_WHAT THE EXERCISE ASKS_: Repeat the listing exactly as given, omitting every image.
-----
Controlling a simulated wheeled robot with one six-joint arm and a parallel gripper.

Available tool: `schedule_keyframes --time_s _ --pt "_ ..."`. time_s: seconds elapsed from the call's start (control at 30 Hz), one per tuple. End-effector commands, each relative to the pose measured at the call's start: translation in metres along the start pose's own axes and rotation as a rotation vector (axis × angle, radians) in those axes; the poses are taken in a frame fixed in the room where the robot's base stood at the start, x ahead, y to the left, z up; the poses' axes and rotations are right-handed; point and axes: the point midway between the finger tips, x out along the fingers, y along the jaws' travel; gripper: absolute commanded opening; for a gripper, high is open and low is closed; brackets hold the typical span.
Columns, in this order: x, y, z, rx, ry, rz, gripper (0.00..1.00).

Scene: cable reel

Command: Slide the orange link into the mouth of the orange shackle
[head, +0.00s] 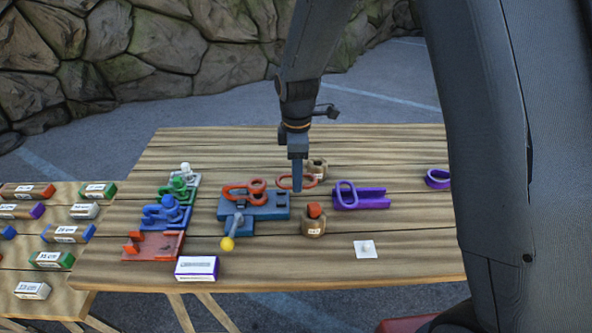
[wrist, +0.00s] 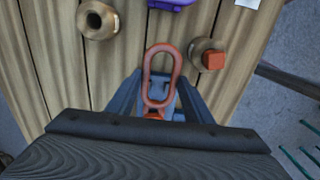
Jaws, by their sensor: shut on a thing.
-----
_RESULT FOR THIS EXERCISE_:
Controlling a simulated wheeled robot with one six-joint arm and a parallel gripper.

Available tool: `schedule_keyframes --time_s _ --pt "_ ..."`. time_s: seconds elapsed from the call's start (control at 30 Hz), one per tuple. End-effector commands, each relative to the pose measured at the call's start: translation in metres along the start pose's own axes and rotation as a rotation vector (axis × angle, radians) in those axes; the poses are taken in a frame fixed in the room where the robot's base stood at the start, x ahead, y to the left, z up; the poses' axes and rotations are right-handed; point and axes: the point midway between the finger tips, x out along the fingers, y along the jaws' travel; gripper: absolute commanded opening; for a gripper, high is open and low is closed; brackets hold the typical span.
Columns, in this order: x, y, z, rx, ry, rz, gripper (0.00..1.00).

Scene: cable reel

Command: Slide the orange link into the mouth of the orange shackle
[head, +0.00s] 
[wrist, +0.00s] 
Jaws, by their sensor: shut on a thing.

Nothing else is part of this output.